Data from robot episodes

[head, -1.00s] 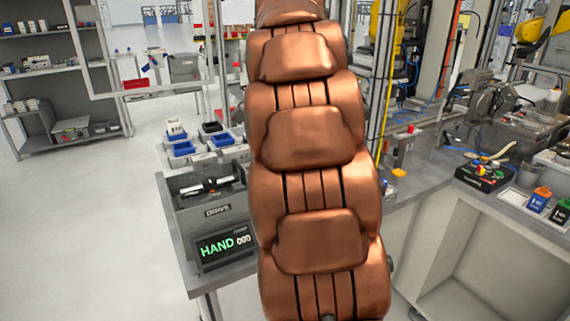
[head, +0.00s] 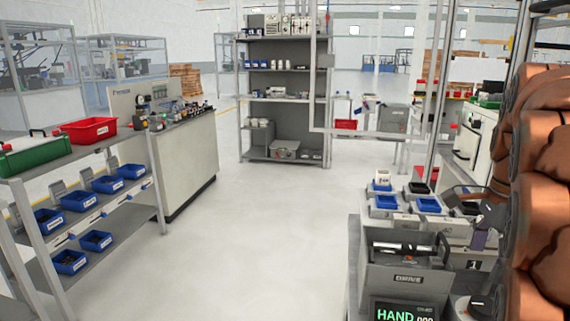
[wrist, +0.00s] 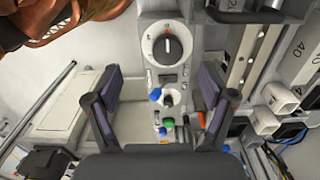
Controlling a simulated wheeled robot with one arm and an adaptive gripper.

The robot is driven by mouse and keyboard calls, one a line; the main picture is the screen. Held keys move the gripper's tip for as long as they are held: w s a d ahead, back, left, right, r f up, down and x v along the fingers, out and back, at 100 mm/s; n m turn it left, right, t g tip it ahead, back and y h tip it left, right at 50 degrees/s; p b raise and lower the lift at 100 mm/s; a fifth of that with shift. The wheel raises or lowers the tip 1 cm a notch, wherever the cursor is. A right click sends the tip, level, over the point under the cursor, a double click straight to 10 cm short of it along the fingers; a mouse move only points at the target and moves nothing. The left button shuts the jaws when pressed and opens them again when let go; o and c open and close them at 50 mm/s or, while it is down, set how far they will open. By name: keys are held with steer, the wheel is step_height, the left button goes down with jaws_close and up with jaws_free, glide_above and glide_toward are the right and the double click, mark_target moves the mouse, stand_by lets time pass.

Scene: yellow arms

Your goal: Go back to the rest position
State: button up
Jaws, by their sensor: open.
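My gripper (wrist: 160,112) shows in the wrist view with its two dark fingers spread apart. It is open and nothing sits between the fingers. Behind it is a grey control panel (wrist: 168,75) with a round dial (wrist: 167,47), a blue knob and a green button. In the head view my copper-coloured arm fills the right edge. A dark part beside the arm (head: 494,216) may be my gripper, but it is partly hidden and too small to read.
A grey box marked DRIVE (head: 405,278) with a HAND display (head: 402,311) stands at the lower right. Blue trays (head: 428,205) lie behind it. A rack with blue bins (head: 107,184) stands at the left, a grey shelf (head: 284,106) at the back. The middle floor (head: 250,225) is clear.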

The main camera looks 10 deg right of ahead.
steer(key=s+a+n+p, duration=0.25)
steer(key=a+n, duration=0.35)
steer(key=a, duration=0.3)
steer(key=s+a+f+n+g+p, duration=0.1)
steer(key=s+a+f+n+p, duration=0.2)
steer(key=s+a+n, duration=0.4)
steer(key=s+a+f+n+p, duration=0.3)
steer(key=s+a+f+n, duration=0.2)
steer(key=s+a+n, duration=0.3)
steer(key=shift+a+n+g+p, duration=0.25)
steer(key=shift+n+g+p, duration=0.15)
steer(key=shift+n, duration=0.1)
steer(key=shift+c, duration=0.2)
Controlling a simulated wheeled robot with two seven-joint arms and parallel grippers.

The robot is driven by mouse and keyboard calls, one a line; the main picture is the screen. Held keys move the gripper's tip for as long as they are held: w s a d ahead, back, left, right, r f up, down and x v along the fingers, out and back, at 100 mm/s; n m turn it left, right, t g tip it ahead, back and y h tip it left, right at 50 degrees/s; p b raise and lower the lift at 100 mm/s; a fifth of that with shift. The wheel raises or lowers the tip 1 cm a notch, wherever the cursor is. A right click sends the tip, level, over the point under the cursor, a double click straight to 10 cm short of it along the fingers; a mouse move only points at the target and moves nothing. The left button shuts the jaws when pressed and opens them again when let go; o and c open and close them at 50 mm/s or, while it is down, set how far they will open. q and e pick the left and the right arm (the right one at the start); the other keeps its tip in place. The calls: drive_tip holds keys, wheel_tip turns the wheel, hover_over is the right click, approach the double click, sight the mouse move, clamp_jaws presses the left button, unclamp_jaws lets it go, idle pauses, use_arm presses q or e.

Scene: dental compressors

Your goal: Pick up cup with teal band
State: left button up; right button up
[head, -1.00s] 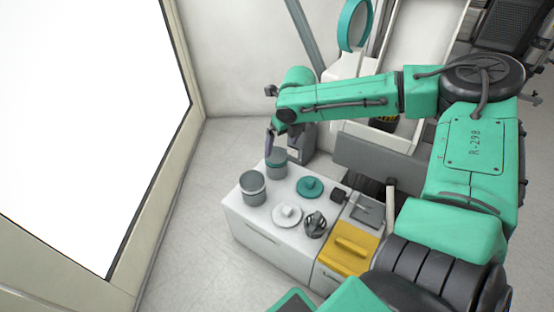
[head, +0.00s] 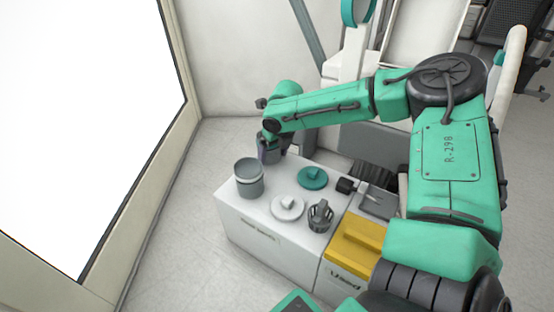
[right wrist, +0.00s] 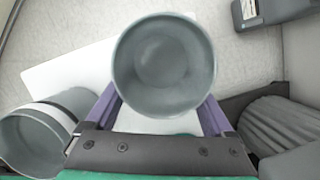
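The cup with the teal band (right wrist: 165,65) stands upright at the back left of the white cabinet top; I see into its grey inside in the right wrist view. Its band is hidden there, and in the head view my gripper covers most of it. My right gripper (head: 271,153) is low at this cup. In the right wrist view its two purple fingers are wide apart, one on each side of the cup; their tips are partly hidden below the rim, and no firm contact shows. My left gripper is not in view.
A second grey cup (head: 249,178) with a pale band stands close in front of the target cup; it also shows in the right wrist view (right wrist: 38,140). A teal lid (head: 312,178), a white lid (head: 287,208) and a dark slotted holder (head: 320,215) share the white cabinet top (head: 262,212).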

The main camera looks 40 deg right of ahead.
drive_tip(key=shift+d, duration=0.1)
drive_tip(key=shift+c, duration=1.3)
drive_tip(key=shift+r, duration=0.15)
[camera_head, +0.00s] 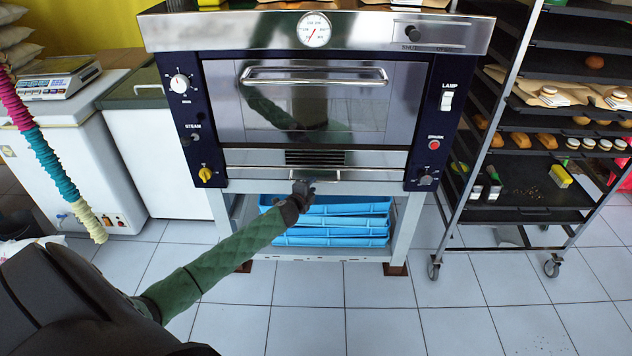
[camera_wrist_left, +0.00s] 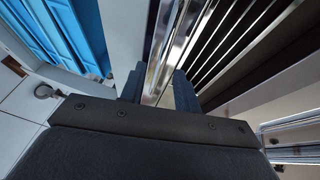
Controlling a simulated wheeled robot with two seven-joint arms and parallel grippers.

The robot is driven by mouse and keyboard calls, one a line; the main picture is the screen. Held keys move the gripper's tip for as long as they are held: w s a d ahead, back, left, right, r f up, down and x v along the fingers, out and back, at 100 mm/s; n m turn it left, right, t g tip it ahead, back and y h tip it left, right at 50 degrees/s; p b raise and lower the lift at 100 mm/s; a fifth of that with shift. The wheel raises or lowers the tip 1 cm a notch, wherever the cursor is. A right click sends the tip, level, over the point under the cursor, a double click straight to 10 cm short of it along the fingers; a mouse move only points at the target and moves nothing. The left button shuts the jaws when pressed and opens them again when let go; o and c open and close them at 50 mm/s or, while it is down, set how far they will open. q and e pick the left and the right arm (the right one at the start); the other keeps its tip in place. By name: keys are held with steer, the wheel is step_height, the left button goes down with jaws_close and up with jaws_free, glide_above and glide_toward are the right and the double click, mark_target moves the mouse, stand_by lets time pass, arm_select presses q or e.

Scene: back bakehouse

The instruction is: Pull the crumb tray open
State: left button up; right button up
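The crumb tray front (camera_head: 255,174) is a narrow metal strip low on the oven, below the dark vent slots. It looks flush with the oven face. A small bar handle (camera_head: 328,174) sits at its middle. My left gripper (camera_head: 303,186) is at the left part of this handle, reaching up from below. In the left wrist view, its two dark fingers (camera_wrist_left: 158,88) stand apart, with shiny metal edges showing between them. Whether the fingers touch the handle cannot be told. My right gripper is in neither view.
The oven door (camera_head: 315,105) with its long handle is shut above. Blue crates (camera_head: 335,222) fill the shelf under the oven. A wheeled rack (camera_head: 455,200) with bread stands at the right, and a white chest (camera_head: 70,150) at the left. The tiled floor in front is clear.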

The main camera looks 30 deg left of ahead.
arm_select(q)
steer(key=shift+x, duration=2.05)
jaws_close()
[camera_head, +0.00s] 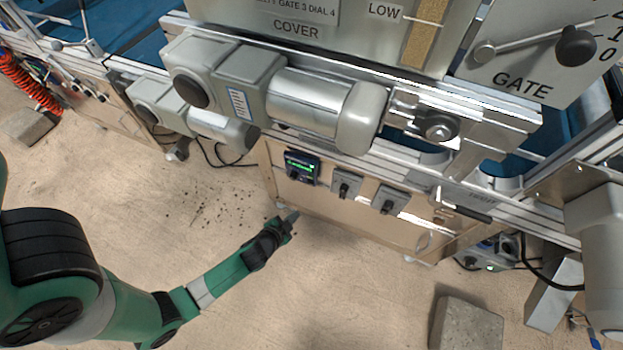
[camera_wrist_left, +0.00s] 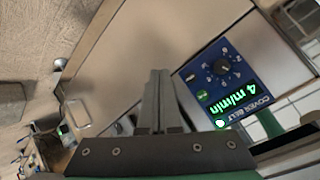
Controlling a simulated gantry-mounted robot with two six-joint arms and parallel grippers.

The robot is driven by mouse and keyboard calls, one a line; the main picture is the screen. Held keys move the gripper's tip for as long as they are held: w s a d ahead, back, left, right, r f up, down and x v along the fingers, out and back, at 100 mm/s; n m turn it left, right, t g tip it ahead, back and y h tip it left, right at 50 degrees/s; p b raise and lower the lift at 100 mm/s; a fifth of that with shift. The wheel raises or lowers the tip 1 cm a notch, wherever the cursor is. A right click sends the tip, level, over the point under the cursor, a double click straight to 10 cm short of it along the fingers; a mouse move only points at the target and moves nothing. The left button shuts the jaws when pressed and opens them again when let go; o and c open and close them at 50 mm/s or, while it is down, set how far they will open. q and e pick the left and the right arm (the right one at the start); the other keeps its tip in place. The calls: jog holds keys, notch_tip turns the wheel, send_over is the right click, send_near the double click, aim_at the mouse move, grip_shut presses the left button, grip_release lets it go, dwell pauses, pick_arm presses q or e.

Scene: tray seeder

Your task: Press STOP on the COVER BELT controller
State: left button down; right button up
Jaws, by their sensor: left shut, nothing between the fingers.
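The COVER BELT controller (camera_head: 302,167) is a small dark panel with a lit green display on the front of the beige cabinet. In the left wrist view the controller (camera_wrist_left: 226,72) is blue, tilted and nearly upside down. Its display (camera_wrist_left: 238,102) reads 4 m/min. It has a black knob (camera_wrist_left: 222,67), a green button (camera_wrist_left: 203,95) and a small pale spot (camera_wrist_left: 190,77) too small to make out. My left gripper (camera_head: 292,216) is shut and empty, below the controller and apart from it; its fingers (camera_wrist_left: 158,98) show left of the panel. My right gripper is not in view.
Two grey switch boxes (camera_head: 346,184) (camera_head: 389,199) sit right of the controller. Grey motors (camera_head: 320,103) and the metal conveyor frame overhang above. A concrete block (camera_head: 466,324) lies on the floor at lower right. The floor before the cabinet is mostly clear, with scattered dark crumbs (camera_head: 205,205).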

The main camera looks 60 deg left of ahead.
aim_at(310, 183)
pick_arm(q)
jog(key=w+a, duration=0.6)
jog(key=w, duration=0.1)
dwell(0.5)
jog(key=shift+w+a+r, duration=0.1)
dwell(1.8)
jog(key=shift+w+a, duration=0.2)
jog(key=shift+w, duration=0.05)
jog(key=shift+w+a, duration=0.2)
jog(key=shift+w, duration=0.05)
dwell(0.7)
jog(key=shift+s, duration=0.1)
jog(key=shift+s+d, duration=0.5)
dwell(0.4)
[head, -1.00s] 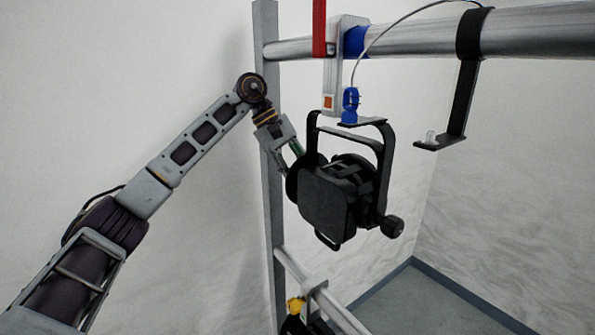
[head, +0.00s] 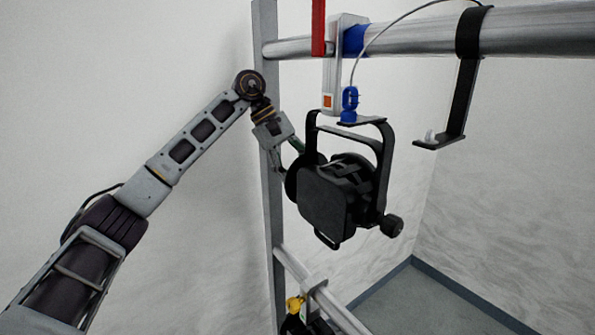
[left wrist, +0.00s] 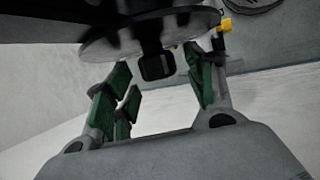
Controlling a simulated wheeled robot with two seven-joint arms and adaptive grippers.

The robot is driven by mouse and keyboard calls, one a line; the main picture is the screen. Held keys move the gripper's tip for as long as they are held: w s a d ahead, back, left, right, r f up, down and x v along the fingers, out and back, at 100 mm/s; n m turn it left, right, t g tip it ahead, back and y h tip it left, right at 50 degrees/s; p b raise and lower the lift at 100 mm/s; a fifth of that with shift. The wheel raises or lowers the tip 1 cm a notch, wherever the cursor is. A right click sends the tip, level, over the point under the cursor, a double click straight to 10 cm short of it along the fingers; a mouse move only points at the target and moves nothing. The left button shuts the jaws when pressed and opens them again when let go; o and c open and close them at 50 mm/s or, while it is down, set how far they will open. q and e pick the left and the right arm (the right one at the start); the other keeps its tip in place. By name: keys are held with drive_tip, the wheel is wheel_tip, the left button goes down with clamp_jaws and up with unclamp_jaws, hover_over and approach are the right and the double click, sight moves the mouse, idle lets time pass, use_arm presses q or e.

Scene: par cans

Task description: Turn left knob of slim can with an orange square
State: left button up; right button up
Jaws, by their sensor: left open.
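The slim can (head: 325,198) is black and hangs in a black yoke below the upper rail. An orange square (head: 328,101) shows on the light bracket above it. Its right knob (head: 391,226) is in clear view in the head view. The left knob is hidden there behind the can's body and disc. In the left wrist view a dark knob (left wrist: 157,66) sits between the green-padded fingers, in front of a grey disc (left wrist: 150,38). My left gripper (head: 288,160) is open at the can's left side; it also shows in the left wrist view (left wrist: 160,85). My right gripper is out of view.
A thick rail (head: 420,38) runs across the top, with a red strap (head: 318,28) and a black hook bracket (head: 460,100). An upright post (head: 268,150) stands just behind my left gripper. A lower rail (head: 320,293) carries another dark fixture with a yellow part (head: 294,304).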

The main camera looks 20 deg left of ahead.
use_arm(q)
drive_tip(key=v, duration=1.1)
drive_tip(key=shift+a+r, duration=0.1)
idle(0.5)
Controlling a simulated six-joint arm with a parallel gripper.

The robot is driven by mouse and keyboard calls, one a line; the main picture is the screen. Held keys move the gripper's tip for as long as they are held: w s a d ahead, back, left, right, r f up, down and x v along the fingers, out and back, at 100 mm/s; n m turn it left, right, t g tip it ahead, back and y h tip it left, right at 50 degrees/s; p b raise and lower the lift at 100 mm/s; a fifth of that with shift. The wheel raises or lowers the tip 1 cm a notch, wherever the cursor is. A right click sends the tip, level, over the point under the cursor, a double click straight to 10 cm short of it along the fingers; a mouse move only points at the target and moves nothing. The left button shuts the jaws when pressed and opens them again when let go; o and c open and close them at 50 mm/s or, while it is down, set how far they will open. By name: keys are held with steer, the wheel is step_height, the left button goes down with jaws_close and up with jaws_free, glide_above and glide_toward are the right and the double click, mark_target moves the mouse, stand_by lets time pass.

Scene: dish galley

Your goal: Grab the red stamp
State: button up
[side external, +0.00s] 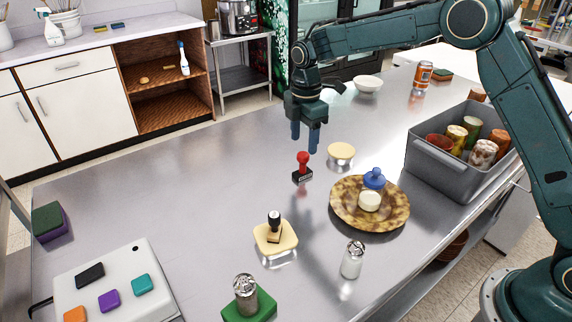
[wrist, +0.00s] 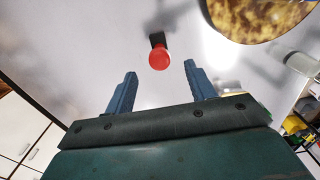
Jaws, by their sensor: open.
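The red stamp (side external: 303,167) stands upright on the metal table, with a red knobbed handle on a black base. In the wrist view its red knob (wrist: 159,58) shows ahead of the fingers and roughly between them, with the dark base behind. My gripper (side external: 305,146) is open and empty, its blue fingers pointing down above and just behind the stamp in the side view. The open fingers also show in the wrist view (wrist: 160,78). They do not appear to touch the stamp.
A cream-lidded container (side external: 341,151) stands close right of the stamp. A brown patterned plate (side external: 345,212) holds a blue-knobbed item and a white piece. A black-handled stamp (side external: 274,222) sits on a yellow block. A grey bin (side external: 428,165) of cans stands right. Table left of the stamp is clear.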

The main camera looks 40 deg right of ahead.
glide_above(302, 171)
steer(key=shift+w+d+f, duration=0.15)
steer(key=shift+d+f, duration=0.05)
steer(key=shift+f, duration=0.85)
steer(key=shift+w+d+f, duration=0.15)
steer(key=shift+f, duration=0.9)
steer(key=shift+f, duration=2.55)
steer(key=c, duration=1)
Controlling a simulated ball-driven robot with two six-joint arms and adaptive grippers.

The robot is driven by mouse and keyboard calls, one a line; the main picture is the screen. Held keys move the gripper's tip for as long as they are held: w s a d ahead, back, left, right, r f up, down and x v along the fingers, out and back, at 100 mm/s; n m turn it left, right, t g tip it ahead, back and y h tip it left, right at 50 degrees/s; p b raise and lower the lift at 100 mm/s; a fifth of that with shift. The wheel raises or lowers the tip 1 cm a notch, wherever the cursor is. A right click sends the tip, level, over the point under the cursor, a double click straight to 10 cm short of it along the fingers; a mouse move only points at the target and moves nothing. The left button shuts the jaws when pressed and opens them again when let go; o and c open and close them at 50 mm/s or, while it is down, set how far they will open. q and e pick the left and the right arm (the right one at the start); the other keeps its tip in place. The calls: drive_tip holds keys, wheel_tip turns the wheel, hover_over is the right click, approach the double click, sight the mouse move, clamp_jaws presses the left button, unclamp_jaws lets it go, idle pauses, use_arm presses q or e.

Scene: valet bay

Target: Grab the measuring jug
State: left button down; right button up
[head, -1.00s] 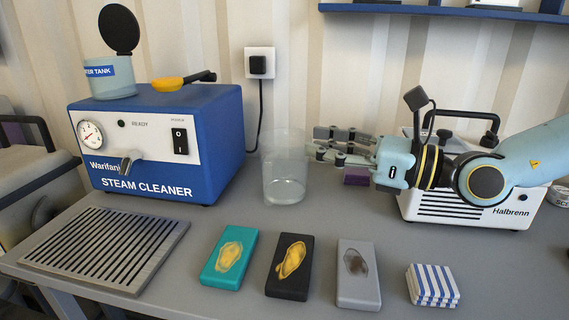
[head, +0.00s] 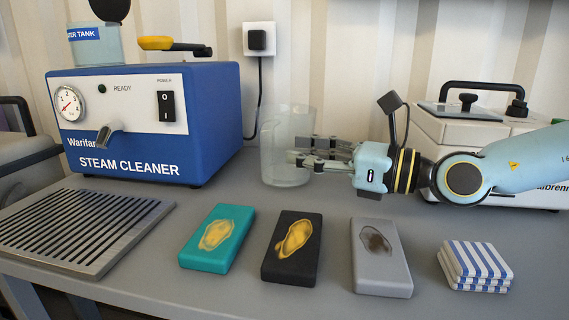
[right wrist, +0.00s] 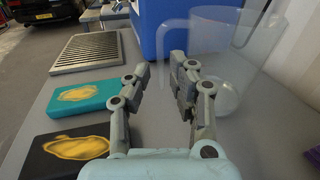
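The measuring jug (head: 285,170) is a clear, see-through vessel. It stands upright on the grey bench, right of the steam cleaner in the head view. My right gripper (head: 298,155) reaches in from the right, its fingertips overlapping the jug's right side. In the right wrist view the two fingers of the right gripper (right wrist: 160,82) are apart, with nothing held between them. My left gripper is not in view.
A blue steam cleaner (head: 215,130) stands behind left, with a slatted metal tray (head: 85,230) before it. Teal (head: 215,238), black (head: 292,250) and grey (head: 381,258) blocks and a striped cloth stack (head: 475,266) line the front. A white machine (head: 460,130) stands behind my right arm.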

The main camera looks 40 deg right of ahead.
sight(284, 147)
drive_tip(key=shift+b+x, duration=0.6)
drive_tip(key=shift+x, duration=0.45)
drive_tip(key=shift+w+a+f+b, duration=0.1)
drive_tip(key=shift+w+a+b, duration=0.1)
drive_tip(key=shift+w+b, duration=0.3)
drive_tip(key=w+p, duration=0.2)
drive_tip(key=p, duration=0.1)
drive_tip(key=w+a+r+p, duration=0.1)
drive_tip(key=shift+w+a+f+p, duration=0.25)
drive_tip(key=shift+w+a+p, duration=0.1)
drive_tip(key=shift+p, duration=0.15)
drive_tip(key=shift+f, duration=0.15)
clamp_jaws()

> [DO THIS] Each line that has the word "simulated" should be copied.

> [WRITTEN RESPONSE]
Controlling a simulated wheeled robot with one arm and an adaptive gripper.
Controlling a simulated wheeled robot with two seven-joint arms and parallel grippers.
Controlling a simulated wheeled robot with two seven-joint arms and parallel grippers.
Controlling a simulated gantry-mounted robot with two six-joint arms and parallel grippers.
Controlling a simulated wheeled robot with two seven-joint arms and adaptive grippers.
Controlling a simulated six-joint arm with a parallel gripper.
Controlling a simulated ball-driven robot with two six-joint arms and adaptive grippers.

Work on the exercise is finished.